Cobb: Even when Jesse [Jackson] ran in 1984, Coretta Scott King endorsed Walter Mondale. And people thought this was a betrayal, but she was doing this as a pure, pragmatic, political undertaking. So I think that has a lot to do with the way people are reacting to Sanders, although he probably could’ve made a more impressive showing among African Americans had he started earlier—had he been willing to talk about race.
Bouie: I do think it probably hurts Sanders that his political base is in Vermont—is in the least diverse place within the Northeast. I guarantee that if Sanders could’ve launched his campaign in Georgia, and did all his early organizing in the South, before trying to go north, he would’ve done much better.
Cobb: There’s one other thing to be added about the retail politics part of it. Some of this was self-interested. Certainly, some of it was self-interested in terms of people’s relationship with Hillary Clinton in 2008. As one long-standing congressional representative said to me, “We looked at Hillary Clinton as a chance to cash in. We have done a lot for the Clintons—we have a long relationship—and if she gets into the White House, we can then say, ‘We want this; we want that; we want this.’ ” Another person said that she had gone to Bill Clinton during the ’90s and said that they desperately needed to earmark money to fight HIV specifically in black communities. And they were able to get that. So they were thinking about the transactional part of it. And what Obama did, essentially, was create a parallel structure that ran around the black democratic establishment. And the way that he did it was brilliant, to see it kind of unfold, as I did in South Carolina. But Sanders didn’t do that.
Chotiner: One thing you guys did not mention was that Sanders ran against Obama and Obama’s record, to some extent.
Bouie: In my experience reporting in South Carolina, that was definitely an element of Sanders skepticism—just the idea that Obama’s record was something that you criticize or denigrate. And to be clear, it isn’t so much that people—that I spoke to, at least—thought that Obama had done a perfect job, by any means. It was that their analysis of the past seven years was that Obama had faced unprecedented opposition, so his accomplishments meant all the more, given the opposition. Again, I think the age thing is important here, because you’ll notice that in the exit polls Sanders does do better with younger voters of color. The political memories of most black voters go pretty far, and then for most of the younger black voters they’re relatively short. That kind of shaped the reaction to Hillary Clinton. So if your introduction to the Clintons is in the early ’90s, you have all that stuff that’s not worth litigating here—crime, repudiations of black figures for the sake of gaining white votes—all of that. But you also have the genuinely novel spectacle of a white presidential candidate playing cultural, symbolic politics with black voters. Which didn’t really happen before Bill Clinton. And I think it created a lot of real—if not “affection”—then sort of like, “This guy isn’t too bad.”
Cobb: “The first black president.”
Bouie: Right. The cliché about how Bill Clinton was the first black president that everyone, I think, gets wrong when they recount it, is that Toni Morrison wasn’t literally saying that Bill Clinton was the first black president. She was saying that the way he was treated was reminiscent of how establishment figures have treated powerful black men.

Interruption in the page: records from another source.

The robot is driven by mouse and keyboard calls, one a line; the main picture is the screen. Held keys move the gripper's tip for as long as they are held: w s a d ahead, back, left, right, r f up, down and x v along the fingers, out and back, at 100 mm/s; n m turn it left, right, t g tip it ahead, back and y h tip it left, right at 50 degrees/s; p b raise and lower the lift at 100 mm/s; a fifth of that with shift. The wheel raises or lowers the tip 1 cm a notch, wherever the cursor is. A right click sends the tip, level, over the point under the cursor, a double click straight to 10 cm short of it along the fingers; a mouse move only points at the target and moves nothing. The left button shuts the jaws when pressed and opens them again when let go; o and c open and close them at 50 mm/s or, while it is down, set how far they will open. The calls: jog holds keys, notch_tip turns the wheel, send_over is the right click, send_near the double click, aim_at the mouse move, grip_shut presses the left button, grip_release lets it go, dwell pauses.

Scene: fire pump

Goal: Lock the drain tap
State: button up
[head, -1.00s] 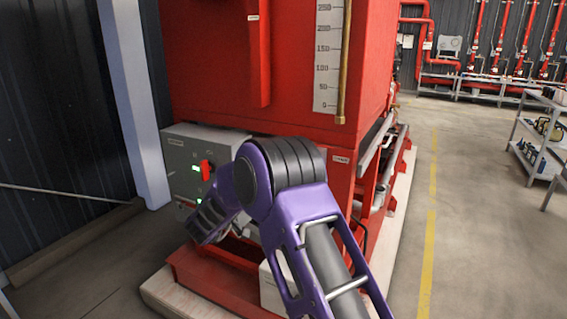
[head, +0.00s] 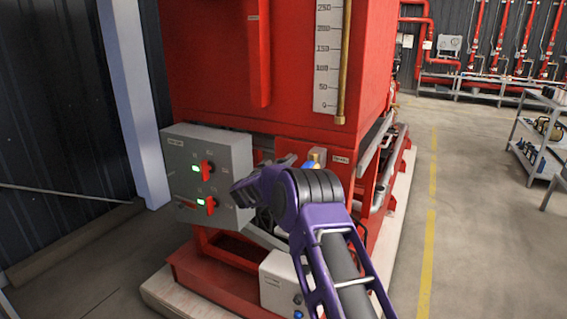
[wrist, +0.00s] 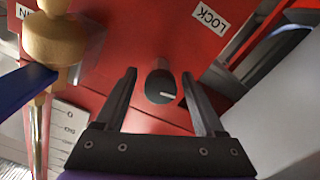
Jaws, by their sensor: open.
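The drain tap, a brass valve body (wrist: 55,38) with a blue lever (wrist: 28,86), is at the left of the wrist view. In the head view the blue lever (head: 311,164) shows just above my arm. A round black knob (wrist: 160,86) with a pale mark sits on the red panel, near a LOCK label (wrist: 210,17). My gripper (wrist: 159,74) is open and empty. In the picture its fingers lie on either side of the knob; contact cannot be told. The tap is left of the fingers. My arm hides much of this area in the head view.
A grey control box (head: 232,160) with red switches and green lights stands left of my arm. The red tank (head: 290,75) rises above, with a level scale (head: 328,60). A white box (head: 277,285) sits low in front. The floor at right is clear up to a shelf (head: 545,130).

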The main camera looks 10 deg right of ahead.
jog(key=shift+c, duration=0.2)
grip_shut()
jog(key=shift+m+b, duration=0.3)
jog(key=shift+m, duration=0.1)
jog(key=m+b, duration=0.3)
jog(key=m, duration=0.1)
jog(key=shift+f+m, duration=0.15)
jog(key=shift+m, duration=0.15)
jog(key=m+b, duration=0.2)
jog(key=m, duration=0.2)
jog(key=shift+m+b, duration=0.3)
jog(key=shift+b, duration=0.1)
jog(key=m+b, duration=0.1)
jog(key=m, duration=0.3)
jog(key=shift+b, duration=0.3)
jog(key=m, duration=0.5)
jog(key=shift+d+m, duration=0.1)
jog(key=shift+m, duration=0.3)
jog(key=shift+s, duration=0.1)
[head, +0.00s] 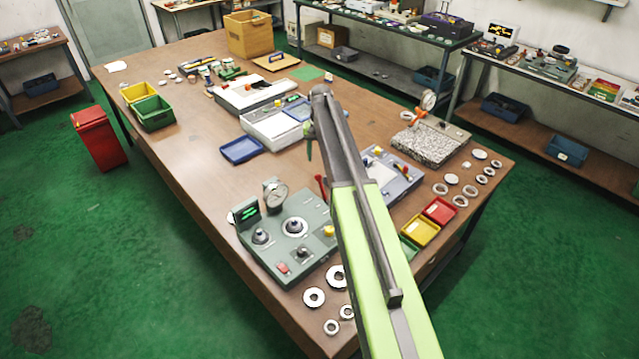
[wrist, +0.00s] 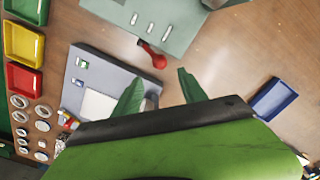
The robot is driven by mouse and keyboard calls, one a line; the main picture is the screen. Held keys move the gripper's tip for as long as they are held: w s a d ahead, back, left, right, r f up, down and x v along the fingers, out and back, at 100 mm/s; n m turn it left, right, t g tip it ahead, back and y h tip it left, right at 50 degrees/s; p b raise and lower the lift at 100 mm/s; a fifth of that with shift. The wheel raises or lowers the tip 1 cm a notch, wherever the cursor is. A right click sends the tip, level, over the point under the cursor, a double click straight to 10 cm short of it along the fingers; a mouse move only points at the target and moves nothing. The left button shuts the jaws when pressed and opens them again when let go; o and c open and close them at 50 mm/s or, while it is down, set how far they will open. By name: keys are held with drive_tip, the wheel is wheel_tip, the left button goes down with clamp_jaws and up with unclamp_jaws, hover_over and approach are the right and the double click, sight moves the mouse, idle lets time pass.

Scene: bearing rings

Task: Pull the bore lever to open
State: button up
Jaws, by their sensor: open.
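The bore lever appears to be the red lever (head: 321,184) at the back right edge of the grey-green gauge station (head: 270,250). In the wrist view its round red knob (wrist: 158,60) is on a short arm beside the station (wrist: 178,22). My gripper (wrist: 159,74) is open and empty, its two green fingertips spread with the knob just beyond the gap, not gripped. In the head view my gripper (head: 309,147) hangs above the table behind the lever, and my arm hides part of the station's right side.
A blue-grey fixture (head: 400,185) stands right of the lever and shows in the wrist view (wrist: 72,98). A blue tray (head: 242,150) lies behind. Red (head: 440,210) and yellow (head: 420,231) bins and loose rings (head: 314,297) lie near the table's front. Bare table lies left of the station.

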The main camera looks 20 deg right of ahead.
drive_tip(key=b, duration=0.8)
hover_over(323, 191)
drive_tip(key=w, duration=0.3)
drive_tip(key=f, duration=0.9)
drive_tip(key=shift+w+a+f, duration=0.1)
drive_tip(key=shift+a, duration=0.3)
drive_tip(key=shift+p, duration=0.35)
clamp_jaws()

And in that, he was the first black president. A bit of irony that this got lost in translation. But all that kind of adds together to create at least a background radiation of an allegiance.
Cobb: One of the footnotes about the way in which black people view Barack Obama: They think of Obama as a metaphor for the way that they get fucked with in their jobs. They see the same sort of parallel between the frustrating waves of racism in their own lives and what Obama has experienced.
Chotiner: How do you think Obama’s rhetoric on race and racial issues has changed or evolved over the last eight years, and what you think it says about him and his presidency?
Bouie: I think I have what might just be the conventional view at this point, which is that, in the beginning, Obama was very reticent to speak on race and, when he would, he would do so in ways that tried to maintain some sort of evenhandedness. If you revisit his famous Philadelphia speech, to me, rhetorically, it’s very impressive, but he essentially equates white racism with the black reaction to white racism, which does not hold up. And that was sort of his style—trying to say, “Yes—on one hand, this was rac—” He would barely say “racist.” But: “This was racially problematic—this was unfair; on the other hand, we could do a better job of being understanding.” And so you have the beer summit in 2009. And I would actually locate [the change] not post-re-election but post–Trayvon Martin. You see a marked change in how Obama begins to approach race. He begins to do it in a much more forthright way—much more not just being a person who is black, but he’s being a black president and kind of directly trying to create lines of empathy with black voters as the president of the United States. And that has continued to the present, and I think he has been definitely much more forthright and open about talking about racism. And he’s not perfect, but I think it’s a definite change from the past. I don’t think it’s an accident either. I think it reflects the degree to which he’s no longer electorally accountable to voters. I like to point out that Obama’s approval rating with white voters is steady through January 2009, February 2009, March 2009—as, remember, the economy is literally collapsing—his approval rating stays steady. And the first marked drop—the first dramatic drop—is when Skip Gates gets arrested at Harvard and he says something about it. And the polling after that period among white voters just goes like that [gestures sharply downward]. It was the first time in his presidency that he had “raced” himself—that he had shown that he wasn’t just a symbol for racial progress—that he was an actual African American person with feelings and opinions tied to identity. I would not be shocked if people in the Obama administration noticed this and kind of were like, “You have to stop talking like that.”
Cobb: I remember my father telling me about growing up in segregated Georgia—a very good education—to never underestimate the distance that white people will go to break down a black person they found to be a threat. This is something he found important for me to know, as a young person. I don’t think Barack Obama knew that, quite honestly, and when he saw the intransigence again and again [when] trying to do transactional politics with Republicans, he found himself stymied. He tried that with health care, he tried that on the environment—and he got slapped in the face each time because this was not the transactional politics of old. This was not people who operated on kind of a meta level—saying one thing in public and doing something else behind closed doors, and that kind of horse-trading. This was about racial resentment.